Nouriel Roubini:  Well there are differences in China, but there is also the case that there is a risk of asset bubbles in China.  Monetary credit and fiscal policy has been very easy during the crisis to prevent the hard landing of the Chinese economy. But with a 25% of GDP stimulus now the economy is overheating, inflation is rising, monetary and credit growth is excessive.  There are asset bubbles in commercial, residential real estate, and there is a risk that if these things are not controlled eventually—I'm not predicting a crisis in China in the next six months—but eventually those imbalances can lead also to a financial crisis in China. But the nature of it is really probably different from other ones because China has an undervalued currency because its running at current account surplus. So it’s not your typical kind of Anglo-Saxon kind of style of financial crisis. 

Question: What happens when China becomes the dominant economic power?

Nouriel Roubini:  Well China certainly is the second largest economy in the world right now and its share of global GDP and of global growth is rising and it’s not just China.  It is also India, emerging Asia, and other larger emerging market economies, so I think that in the next decade the main trend in the global economy is going to be exactly the rise of China and other emerging markets in absolute and relative terms compared to advanced economies, U.S., Europe and Japan that are in relative and also maybe absolute decline.  With economic power, trading power, financial power there is also a rise in political and geopolitical power as well. So one of the difficult questions is how much of the rise of China is going to be peaceful or not, how much China might be stretching its muscles also into the strategic and geopolitical area as opposed to just to be the economic one, but certainly adding 2.2 billion Chindians, Chinese and Indians, to the global economy and to the global labor force is going to be radically changing the global economies in ways that are not fully predictable.

Question: Will there be a currency war between the U.S. and China?

Nouriel Roubini:  Well there are already currency tensions because of the U.S. and other deficit countries need nominal and real depreciation to improve their export growth and sustain economic growth as domestic demand is falling or is weak because of deleveraging. But then that requires China and other net exporter countries to allow their currency to appreciate to reduce their trade surpluses, and if they need then to grow they should rely more on domestic demand rather than on exports by changing policy so as to reduce their savings and increase their consumption. But China and other emerging markets are resisting this appreciation because their model of growth has always been based on weak currency and export-led industrialization and growth, so there is conflict between the need of U.S., U.K. and other deficit countries that need to have a real depreciation and the resistance that China and other emerging markets put through intervention in the Forex market to that appreciation of their own currency. And whether you want to call it a currency war or a currency tension or eventually trade war certainly that is one of the stresses of the global economy.  The imbalances, we have a large number of surplus countries—China, Germany, Japan, emerging markets on one side—and a bunch of deficit countries—U.S., U.K., Ireland, Spain and other current account deficit countries. The tension is going to stay with us for awhile.

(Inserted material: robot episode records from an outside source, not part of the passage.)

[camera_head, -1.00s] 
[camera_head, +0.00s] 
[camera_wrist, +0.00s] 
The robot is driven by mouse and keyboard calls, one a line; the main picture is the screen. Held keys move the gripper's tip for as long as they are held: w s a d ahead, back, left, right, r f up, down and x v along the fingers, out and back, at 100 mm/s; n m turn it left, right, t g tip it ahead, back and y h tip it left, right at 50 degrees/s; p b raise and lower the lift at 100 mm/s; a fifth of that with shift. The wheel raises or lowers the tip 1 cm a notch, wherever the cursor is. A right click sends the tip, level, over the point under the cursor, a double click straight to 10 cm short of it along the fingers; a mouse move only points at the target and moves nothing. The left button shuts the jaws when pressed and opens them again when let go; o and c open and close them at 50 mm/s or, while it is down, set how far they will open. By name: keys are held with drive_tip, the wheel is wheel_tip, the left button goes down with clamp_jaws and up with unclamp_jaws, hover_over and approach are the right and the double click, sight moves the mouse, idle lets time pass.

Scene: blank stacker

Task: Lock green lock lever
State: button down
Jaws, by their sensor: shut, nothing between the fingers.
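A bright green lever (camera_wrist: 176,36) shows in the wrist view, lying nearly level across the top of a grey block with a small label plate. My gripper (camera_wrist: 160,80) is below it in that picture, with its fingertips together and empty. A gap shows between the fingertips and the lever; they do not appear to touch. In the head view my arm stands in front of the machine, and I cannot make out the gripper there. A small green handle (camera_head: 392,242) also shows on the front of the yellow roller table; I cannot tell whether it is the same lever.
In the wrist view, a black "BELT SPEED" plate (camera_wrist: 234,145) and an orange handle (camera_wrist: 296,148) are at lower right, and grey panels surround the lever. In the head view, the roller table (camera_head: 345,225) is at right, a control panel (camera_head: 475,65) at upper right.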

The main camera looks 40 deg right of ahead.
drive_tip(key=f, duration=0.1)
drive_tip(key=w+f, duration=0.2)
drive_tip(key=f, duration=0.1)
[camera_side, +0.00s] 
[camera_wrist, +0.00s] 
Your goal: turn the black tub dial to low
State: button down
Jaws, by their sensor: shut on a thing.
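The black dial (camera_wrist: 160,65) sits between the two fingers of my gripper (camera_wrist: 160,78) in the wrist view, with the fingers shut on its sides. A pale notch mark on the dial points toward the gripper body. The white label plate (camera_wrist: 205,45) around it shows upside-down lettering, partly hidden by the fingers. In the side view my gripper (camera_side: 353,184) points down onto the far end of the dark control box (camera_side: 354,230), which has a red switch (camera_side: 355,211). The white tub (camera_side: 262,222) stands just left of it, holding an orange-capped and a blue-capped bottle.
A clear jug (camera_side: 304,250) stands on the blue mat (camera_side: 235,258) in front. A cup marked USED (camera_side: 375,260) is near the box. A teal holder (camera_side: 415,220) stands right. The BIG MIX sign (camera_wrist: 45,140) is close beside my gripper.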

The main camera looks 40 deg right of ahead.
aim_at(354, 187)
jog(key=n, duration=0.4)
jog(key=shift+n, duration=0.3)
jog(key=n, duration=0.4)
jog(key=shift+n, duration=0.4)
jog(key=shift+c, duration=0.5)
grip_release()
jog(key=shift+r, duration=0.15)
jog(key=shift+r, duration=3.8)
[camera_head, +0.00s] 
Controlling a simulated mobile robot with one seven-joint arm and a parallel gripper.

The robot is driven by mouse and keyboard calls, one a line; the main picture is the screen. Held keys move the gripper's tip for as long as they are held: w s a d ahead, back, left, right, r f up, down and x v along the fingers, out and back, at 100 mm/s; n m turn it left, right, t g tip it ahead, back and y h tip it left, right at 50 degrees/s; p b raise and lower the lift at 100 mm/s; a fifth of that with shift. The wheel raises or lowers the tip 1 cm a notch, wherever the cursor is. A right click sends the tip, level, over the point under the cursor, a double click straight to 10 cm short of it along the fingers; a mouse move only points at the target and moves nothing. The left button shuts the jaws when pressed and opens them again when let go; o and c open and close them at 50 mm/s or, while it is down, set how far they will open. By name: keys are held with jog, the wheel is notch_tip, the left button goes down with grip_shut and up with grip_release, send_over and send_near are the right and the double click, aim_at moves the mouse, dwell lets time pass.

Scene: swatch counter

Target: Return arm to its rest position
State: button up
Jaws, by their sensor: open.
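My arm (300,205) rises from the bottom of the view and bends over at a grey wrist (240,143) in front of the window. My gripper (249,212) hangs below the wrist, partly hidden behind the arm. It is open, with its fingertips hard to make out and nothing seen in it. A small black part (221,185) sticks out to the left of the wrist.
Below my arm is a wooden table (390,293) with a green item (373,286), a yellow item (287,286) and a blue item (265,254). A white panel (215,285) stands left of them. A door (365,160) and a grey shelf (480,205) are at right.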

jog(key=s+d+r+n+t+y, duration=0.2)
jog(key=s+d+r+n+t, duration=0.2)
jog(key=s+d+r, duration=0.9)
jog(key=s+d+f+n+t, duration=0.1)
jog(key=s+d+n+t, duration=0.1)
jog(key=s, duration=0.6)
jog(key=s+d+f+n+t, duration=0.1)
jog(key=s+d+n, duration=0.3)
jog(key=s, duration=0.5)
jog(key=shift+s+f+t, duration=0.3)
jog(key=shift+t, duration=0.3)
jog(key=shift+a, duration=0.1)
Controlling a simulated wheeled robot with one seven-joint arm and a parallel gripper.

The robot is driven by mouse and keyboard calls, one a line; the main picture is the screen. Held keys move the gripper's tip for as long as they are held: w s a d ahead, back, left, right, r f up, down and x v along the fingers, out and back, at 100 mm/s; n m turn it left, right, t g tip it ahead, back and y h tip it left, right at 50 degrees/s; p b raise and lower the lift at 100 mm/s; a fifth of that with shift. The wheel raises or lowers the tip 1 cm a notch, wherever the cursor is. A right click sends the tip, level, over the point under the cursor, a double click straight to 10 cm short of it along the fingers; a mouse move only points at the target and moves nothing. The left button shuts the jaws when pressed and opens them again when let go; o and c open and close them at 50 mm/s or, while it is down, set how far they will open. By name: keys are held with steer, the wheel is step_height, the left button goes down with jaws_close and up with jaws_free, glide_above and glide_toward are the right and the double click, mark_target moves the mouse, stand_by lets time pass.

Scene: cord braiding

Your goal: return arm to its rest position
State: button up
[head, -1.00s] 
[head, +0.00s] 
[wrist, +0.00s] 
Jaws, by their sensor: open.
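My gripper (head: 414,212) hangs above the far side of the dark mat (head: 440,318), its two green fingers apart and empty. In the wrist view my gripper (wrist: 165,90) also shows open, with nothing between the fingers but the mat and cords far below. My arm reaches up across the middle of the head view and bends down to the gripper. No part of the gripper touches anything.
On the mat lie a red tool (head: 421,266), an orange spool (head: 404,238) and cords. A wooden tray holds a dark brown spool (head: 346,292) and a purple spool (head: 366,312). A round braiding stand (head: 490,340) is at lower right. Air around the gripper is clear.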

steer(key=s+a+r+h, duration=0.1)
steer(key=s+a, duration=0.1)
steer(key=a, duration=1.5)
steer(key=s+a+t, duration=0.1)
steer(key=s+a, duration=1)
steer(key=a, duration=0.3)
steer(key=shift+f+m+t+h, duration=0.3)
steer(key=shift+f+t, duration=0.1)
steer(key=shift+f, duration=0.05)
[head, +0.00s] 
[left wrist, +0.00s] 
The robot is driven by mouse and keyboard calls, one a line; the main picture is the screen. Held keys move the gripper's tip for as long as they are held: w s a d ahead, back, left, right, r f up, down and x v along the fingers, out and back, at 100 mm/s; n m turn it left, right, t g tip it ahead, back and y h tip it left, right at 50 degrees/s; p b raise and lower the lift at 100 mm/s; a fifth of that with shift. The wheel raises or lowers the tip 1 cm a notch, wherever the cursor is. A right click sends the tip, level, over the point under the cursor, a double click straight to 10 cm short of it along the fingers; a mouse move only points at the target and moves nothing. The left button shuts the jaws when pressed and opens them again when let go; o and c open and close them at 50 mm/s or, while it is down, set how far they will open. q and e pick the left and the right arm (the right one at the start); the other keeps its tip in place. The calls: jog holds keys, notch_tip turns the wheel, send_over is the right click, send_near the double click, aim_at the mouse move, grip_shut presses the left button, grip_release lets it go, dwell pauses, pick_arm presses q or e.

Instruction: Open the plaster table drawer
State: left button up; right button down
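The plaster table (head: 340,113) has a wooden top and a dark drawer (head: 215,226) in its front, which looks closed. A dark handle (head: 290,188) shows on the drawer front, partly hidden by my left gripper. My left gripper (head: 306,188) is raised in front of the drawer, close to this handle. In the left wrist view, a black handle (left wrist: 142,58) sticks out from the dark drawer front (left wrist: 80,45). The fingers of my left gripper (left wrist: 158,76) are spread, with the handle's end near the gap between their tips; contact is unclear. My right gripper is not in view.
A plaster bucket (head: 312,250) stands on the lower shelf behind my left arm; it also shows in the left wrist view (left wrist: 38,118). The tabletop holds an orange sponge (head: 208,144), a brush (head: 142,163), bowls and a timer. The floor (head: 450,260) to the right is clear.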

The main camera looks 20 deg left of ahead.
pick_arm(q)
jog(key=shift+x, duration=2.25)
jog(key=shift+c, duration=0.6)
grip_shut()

Question: Could the yuan replace the dollar as a de facto international currency?

Nouriel Roubini:  Well I wrote a piece for the New York Times  last year about the almighty Renminbi or Yuan saying that over the next 20 years that is a possibility.  I don’t think it’s going to happen right away because for a currency to become a major reserve currency you need to have a more flexible exchange rate.  You need to have elimination of most capital controls.  You need to have liberalization of domestic capital markets and you need also a deep and liquid market for those securities and there is not enough Renminbi denominated bonds yet as a market, so those are the four key factors that are going to be necessary for the RMB to become a major reserve currency.  That is going to take at least a couple of decades.

But it is certainly the case that the Renminbi is becoming gradually a reserve currency.  The Chinese have taken a wide range of steps in the last couple of years to sort of internationalize the role of the Yuan or Renminbi as both a means of payment, as unit of account and a store of value.  Those are the features of any money or any international money as well. So gradually the Yuan is going to become one of the reserve currencies and whether it could replace the dollar it’s more of a long term issue.  There is a possibility, but it’s going to take a long time.